**Exercise aim**
Look through the records that follow. Copy every line containing the word "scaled".

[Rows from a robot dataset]
☆ ☆ ☆ ☆ ☆

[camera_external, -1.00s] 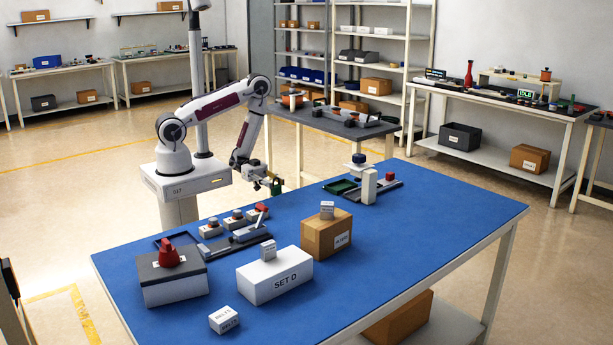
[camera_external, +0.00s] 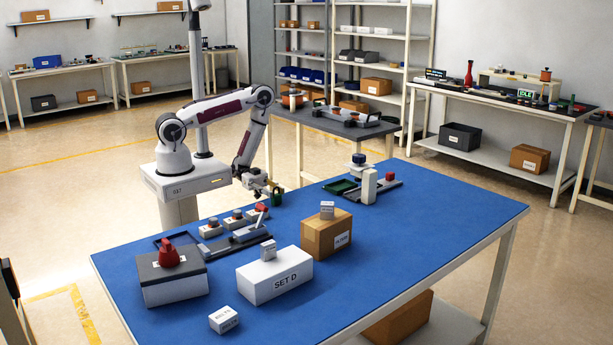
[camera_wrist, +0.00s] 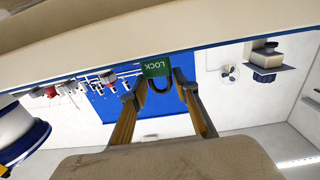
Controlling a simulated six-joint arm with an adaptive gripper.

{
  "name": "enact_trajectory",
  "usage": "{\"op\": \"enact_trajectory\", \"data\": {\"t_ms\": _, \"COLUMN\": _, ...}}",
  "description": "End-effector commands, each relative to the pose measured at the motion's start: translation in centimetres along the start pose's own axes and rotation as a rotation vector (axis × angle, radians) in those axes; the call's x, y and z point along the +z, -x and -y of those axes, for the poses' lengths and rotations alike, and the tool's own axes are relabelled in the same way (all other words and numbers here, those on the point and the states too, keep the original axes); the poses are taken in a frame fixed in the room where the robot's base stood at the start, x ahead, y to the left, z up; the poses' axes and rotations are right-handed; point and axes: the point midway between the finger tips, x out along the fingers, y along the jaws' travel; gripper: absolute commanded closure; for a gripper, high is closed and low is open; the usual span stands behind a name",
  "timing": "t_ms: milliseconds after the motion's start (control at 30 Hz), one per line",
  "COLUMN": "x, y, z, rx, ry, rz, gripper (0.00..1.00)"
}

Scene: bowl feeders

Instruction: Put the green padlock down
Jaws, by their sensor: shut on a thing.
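The green padlock (camera_external: 278,197) hangs at the end of my arm, over the back edge of the blue table in the external view. In the wrist view its green body (camera_wrist: 156,67), marked LOCK, and its dark shackle show between my fingertips. My gripper (camera_external: 270,191) is shut on the padlock; in the wrist view the fingers (camera_wrist: 158,92) lie on both sides of the shackle. The padlock is small in the external view, and I cannot tell whether it touches the table.
A cardboard box (camera_external: 322,238), a white SET D box (camera_external: 275,277) and a green tray (camera_external: 340,186) stand around.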

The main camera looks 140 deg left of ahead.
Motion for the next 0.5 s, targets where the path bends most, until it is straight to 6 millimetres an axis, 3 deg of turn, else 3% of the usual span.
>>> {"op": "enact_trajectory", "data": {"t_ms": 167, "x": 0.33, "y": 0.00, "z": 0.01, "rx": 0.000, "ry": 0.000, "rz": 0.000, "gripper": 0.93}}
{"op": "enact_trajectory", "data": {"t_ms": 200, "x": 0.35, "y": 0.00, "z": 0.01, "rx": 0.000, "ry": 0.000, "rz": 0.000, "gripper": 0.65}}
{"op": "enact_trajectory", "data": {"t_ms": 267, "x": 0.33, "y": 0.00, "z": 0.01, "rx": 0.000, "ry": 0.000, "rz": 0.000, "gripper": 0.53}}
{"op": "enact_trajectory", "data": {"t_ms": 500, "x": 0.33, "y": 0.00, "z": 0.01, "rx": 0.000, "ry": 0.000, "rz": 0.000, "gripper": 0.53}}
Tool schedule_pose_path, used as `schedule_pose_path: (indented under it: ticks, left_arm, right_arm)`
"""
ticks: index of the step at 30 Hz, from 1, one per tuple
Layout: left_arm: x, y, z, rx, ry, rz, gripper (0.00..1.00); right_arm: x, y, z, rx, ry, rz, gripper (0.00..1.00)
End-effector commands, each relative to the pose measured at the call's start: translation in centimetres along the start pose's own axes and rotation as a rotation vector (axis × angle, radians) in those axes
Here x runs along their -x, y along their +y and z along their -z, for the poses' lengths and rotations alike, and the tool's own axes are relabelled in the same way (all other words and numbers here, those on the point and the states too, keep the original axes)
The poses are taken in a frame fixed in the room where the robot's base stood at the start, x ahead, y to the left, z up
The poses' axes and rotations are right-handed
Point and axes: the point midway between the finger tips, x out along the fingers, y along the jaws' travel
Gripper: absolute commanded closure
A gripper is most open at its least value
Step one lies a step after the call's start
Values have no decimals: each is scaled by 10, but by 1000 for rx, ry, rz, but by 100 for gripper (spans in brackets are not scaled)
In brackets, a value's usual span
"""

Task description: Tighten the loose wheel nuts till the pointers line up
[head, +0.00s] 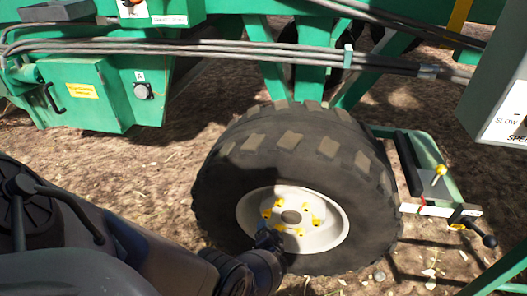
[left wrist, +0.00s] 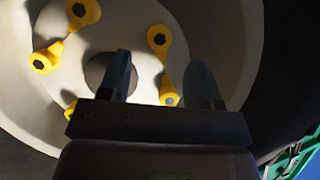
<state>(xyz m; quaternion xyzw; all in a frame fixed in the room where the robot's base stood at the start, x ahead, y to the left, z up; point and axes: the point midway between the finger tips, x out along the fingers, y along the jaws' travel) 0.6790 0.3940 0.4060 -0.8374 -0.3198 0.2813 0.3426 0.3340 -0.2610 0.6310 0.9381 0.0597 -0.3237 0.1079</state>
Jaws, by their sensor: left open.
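The wheel has a black tyre (head: 225,190) and a pale rim (head: 335,232) with yellow-pointered nuts around its hub (head: 291,217). In the left wrist view, the upper-left nut (left wrist: 83,11) and left nut (left wrist: 44,60) have pointer tips facing each other. The upper-right nut (left wrist: 160,38) points down, towards the right nut (left wrist: 169,95), whose pointer faces up. Another yellow pointer (left wrist: 70,108) is mostly hidden behind my gripper. My left gripper (left wrist: 162,68) is open in front of the hub, its fingers apart near the right nut; contact cannot be told. It also shows at the rim's lower left (head: 268,238). My right gripper is out of view.
A green machine frame with hoses (head: 230,50) runs above the wheel. A green bracket with a yellow-knobbed lever (head: 438,173) and a black-handled crank (head: 475,227) stands right of the tyre. A grey control box (head: 500,105) is at upper right. Bare soil lies around.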

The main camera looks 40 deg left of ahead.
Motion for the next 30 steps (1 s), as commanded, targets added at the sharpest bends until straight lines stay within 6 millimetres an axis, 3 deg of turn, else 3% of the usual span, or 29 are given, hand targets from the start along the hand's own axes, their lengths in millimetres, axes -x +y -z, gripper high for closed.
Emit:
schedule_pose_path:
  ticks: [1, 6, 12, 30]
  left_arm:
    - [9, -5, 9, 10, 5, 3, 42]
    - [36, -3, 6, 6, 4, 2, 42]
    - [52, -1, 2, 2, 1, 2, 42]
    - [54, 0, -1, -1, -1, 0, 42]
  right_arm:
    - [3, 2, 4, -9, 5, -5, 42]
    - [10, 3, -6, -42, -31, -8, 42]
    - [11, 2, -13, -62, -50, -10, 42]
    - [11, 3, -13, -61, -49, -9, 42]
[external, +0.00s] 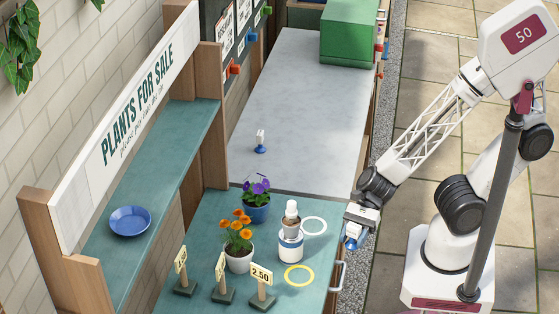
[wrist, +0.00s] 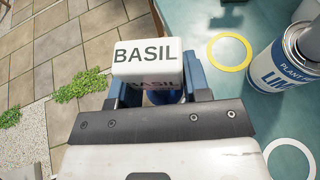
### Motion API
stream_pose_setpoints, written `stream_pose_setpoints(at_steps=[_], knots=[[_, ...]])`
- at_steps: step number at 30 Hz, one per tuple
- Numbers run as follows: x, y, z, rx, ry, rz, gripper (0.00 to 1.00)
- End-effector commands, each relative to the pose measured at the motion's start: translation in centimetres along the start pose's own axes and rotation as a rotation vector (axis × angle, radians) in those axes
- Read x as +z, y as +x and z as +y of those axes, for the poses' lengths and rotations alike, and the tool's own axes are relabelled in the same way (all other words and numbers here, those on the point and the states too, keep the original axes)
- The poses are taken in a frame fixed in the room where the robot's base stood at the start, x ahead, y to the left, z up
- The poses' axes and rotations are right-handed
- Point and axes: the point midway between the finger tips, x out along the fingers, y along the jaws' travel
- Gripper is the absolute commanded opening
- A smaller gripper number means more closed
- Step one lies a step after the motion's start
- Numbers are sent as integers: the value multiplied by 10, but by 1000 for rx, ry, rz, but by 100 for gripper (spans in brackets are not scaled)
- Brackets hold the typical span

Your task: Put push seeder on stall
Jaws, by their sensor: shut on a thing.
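My gripper (external: 357,226) is shut on a white block lettered BASIL (wrist: 147,60) with a blue lower part. It holds the block just off the right edge of the teal stall counter (external: 196,262). A similar white piece with a blue base (external: 260,142) stands on the grey worktop. No thing is labelled push seeder, so I cannot tell for sure which it is. The stall has a PLANTS FOR SALE sign (external: 137,105) and a raised teal shelf (external: 165,165).
On the counter stand a blue-banded tin (external: 290,247) with small items on top, orange flowers (external: 238,232), purple flowers (external: 256,192) and price signs (external: 261,276). A yellow ring (external: 299,275) and white ring (external: 314,225) are clear. A blue dish (external: 130,221) sits on the shelf.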

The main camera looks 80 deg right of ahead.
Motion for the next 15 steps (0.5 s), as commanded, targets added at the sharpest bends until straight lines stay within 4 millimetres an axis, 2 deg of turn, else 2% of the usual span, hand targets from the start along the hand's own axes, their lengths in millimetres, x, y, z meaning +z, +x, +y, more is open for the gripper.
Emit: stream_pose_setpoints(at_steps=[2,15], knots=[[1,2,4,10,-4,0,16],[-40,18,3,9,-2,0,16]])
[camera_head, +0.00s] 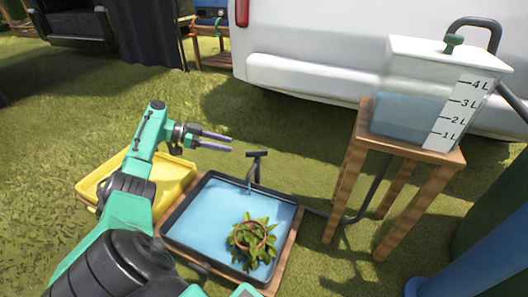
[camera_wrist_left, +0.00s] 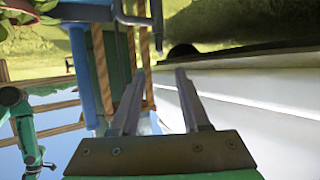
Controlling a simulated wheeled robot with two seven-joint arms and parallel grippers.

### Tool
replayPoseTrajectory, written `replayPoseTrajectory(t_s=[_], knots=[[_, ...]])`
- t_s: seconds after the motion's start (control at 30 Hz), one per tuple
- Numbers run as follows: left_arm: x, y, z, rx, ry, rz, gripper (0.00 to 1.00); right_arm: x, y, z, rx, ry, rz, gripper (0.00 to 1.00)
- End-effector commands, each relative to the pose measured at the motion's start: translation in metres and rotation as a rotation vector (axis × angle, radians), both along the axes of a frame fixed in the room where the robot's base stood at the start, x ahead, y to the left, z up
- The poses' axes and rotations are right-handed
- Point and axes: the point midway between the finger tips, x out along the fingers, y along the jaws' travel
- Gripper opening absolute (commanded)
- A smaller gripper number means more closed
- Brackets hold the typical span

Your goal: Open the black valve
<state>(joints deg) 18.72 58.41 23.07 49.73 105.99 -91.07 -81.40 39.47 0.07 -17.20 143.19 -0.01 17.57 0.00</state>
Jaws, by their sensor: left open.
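The black valve (camera_head: 257,154) is a small T-shaped handle on a thin post at the back edge of the blue-filled tray (camera_head: 178,210). My left gripper (camera_head: 230,144) points right, with its two grey fingers apart and nothing between them. In the head view its tips appear left of the valve handle and slightly higher, with a gap between. The left wrist view also shows the open gripper (camera_wrist_left: 157,72). My right gripper is not in view.
A potted plant (camera_head: 252,238) stands in the tray. A yellow crate (camera_head: 176,181) is left of it. A water tank (camera_head: 405,85) with a green knob (camera_head: 453,40) sits on a wooden stand (camera_head: 350,165) at right; a hose runs down beside it. A white vehicle (camera_head: 310,40) stands behind.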

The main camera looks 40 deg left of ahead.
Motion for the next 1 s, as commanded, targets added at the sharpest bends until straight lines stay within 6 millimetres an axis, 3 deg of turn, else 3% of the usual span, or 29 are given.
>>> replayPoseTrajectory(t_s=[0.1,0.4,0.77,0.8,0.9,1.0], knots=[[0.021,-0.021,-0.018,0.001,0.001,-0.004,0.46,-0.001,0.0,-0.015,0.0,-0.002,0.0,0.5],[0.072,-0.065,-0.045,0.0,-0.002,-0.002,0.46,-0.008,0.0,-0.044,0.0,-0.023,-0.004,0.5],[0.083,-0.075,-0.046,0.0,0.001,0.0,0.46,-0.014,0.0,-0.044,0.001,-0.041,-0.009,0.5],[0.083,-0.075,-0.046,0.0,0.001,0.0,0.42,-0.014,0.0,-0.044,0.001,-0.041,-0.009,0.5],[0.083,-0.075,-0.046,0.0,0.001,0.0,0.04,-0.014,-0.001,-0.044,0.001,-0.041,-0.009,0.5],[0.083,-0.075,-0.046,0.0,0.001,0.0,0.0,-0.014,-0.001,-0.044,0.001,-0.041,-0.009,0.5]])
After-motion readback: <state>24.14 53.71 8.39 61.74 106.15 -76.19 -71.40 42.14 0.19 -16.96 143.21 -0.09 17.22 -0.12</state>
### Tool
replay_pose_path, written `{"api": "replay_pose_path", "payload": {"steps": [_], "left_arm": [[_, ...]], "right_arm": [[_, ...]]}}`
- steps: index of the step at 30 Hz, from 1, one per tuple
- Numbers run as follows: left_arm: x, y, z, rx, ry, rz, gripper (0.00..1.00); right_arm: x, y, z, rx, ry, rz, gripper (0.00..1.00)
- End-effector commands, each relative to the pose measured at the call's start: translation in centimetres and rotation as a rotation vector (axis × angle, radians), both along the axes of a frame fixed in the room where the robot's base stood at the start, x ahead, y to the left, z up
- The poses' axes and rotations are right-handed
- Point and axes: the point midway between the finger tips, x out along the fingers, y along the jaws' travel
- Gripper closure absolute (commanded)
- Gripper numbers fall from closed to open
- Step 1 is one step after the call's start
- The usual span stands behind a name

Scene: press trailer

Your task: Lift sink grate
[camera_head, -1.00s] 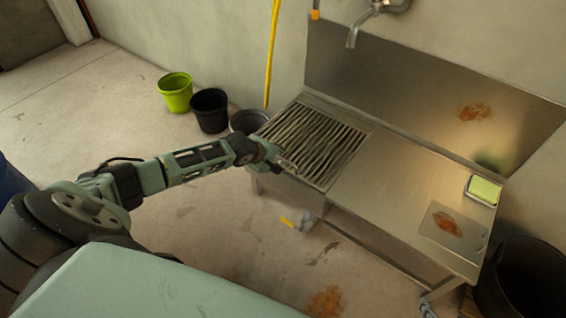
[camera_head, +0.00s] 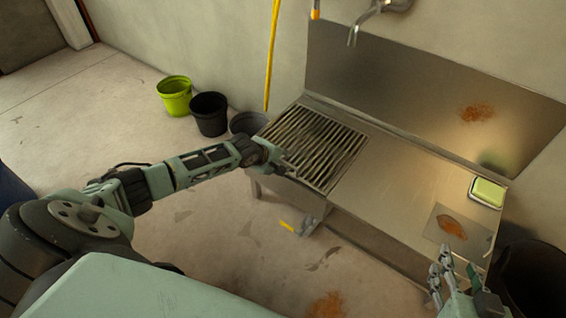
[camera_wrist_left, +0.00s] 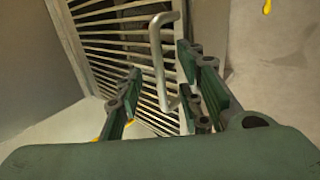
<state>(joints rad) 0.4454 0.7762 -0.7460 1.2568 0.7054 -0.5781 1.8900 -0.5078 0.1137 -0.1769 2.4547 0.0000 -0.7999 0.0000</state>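The sink grate (camera_head: 318,145), a panel of metal slats, lies flat in the left part of the steel sink unit (camera_head: 400,185). My left gripper (camera_head: 290,168) is at the grate's front edge. In the left wrist view the gripper (camera_wrist_left: 160,95) is open, with a bent metal handle (camera_wrist_left: 158,60) on the grate (camera_wrist_left: 125,45) showing between its fingers. I cannot tell whether the fingers touch the handle. My right gripper (camera_head: 456,262) is open and empty, in front of the unit's right end.
A yellow-green sponge in a dish (camera_head: 487,192) and a rusty plate (camera_head: 457,228) lie on the counter's right side. A faucet (camera_head: 365,15) hangs above. Green (camera_head: 174,96) and black (camera_head: 209,113) buckets stand left of the unit. A dark bin (camera_head: 530,280) stands at right.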

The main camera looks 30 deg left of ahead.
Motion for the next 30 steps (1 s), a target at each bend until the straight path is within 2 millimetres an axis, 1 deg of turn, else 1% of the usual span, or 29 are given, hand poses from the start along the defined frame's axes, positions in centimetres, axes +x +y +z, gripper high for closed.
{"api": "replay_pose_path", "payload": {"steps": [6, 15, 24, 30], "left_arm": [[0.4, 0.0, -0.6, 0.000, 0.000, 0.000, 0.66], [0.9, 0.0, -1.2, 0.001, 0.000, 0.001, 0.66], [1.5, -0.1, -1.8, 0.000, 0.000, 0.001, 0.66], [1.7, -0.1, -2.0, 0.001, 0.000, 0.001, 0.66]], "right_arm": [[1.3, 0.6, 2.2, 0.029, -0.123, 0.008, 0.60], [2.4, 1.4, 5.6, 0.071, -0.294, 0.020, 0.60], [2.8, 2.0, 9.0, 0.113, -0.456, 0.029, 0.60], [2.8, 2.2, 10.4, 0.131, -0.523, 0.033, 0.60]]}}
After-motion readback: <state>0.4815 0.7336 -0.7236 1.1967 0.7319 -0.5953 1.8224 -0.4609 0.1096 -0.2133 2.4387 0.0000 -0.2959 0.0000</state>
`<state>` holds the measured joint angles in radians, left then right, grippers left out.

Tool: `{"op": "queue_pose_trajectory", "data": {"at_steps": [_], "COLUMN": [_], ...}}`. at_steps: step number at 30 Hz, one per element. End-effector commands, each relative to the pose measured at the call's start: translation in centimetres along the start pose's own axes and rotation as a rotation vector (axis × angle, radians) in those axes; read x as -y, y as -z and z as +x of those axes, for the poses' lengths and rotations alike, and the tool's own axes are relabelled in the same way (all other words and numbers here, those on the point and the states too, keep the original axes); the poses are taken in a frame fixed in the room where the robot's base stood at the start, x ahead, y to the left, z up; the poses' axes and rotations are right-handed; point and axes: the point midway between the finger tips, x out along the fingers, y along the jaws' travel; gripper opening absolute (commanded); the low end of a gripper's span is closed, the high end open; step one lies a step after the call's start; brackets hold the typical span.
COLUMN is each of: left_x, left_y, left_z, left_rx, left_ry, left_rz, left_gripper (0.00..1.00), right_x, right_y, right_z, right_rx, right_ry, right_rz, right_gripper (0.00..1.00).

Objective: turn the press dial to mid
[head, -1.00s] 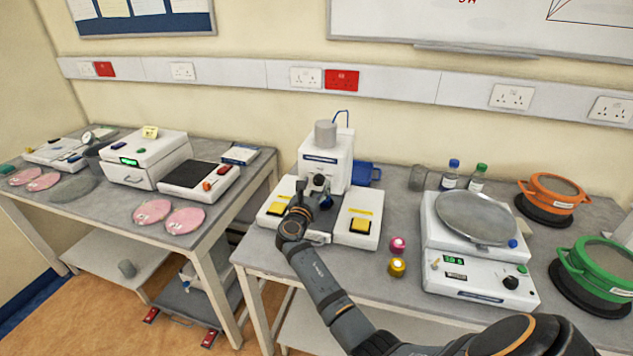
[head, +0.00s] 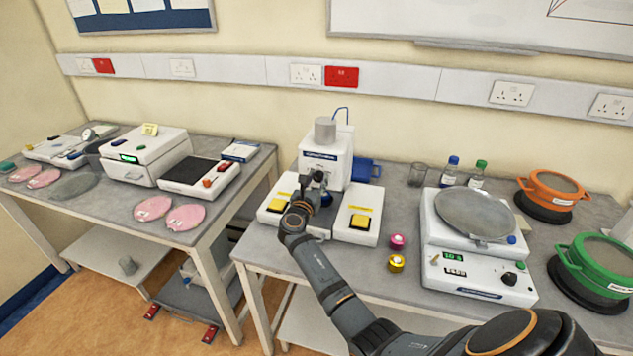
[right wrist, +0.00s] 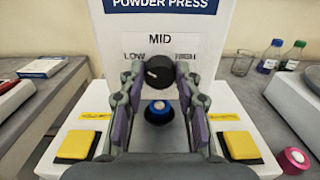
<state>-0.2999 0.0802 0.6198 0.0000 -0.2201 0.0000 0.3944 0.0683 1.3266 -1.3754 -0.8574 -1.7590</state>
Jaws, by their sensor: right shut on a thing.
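The white powder press (head: 326,160) stands on the right-hand bench. Its black round dial (right wrist: 158,71) is on the front, below a label with MID at the top, LOW at the left and HIGH at the right. My right gripper (right wrist: 159,76) is shut on the dial, one finger on each side. A small pale mark shows on the dial's face, but I cannot tell its exact setting. In the head view my right wrist mostly hides the dial. My left gripper is not in view.
Pink (head: 397,241) and yellow (head: 396,263) small pots and a balance (head: 478,270) stand to the right.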

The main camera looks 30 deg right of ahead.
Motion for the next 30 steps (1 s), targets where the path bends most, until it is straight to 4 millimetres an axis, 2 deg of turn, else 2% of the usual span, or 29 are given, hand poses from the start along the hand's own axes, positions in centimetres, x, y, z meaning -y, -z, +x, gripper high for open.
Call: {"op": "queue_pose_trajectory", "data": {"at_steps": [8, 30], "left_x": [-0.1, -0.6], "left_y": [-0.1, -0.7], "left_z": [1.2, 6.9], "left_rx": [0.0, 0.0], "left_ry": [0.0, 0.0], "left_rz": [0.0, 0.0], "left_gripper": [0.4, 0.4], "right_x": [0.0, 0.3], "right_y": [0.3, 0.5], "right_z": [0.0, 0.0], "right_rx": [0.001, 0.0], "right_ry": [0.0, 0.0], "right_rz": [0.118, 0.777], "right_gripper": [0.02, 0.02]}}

☆ ☆ ☆ ☆ ☆

**Completed task**
Values have no decimals: each is scaled by 10, but by 1000 for rx, ry, rz, but by 100 for gripper (spans in brackets are not scaled)
- Numbers are sent as integers: the value multiplied by 10, but by 1000 for rx, ry, rz, but by 100 for gripper (spans in brackets are not scaled)

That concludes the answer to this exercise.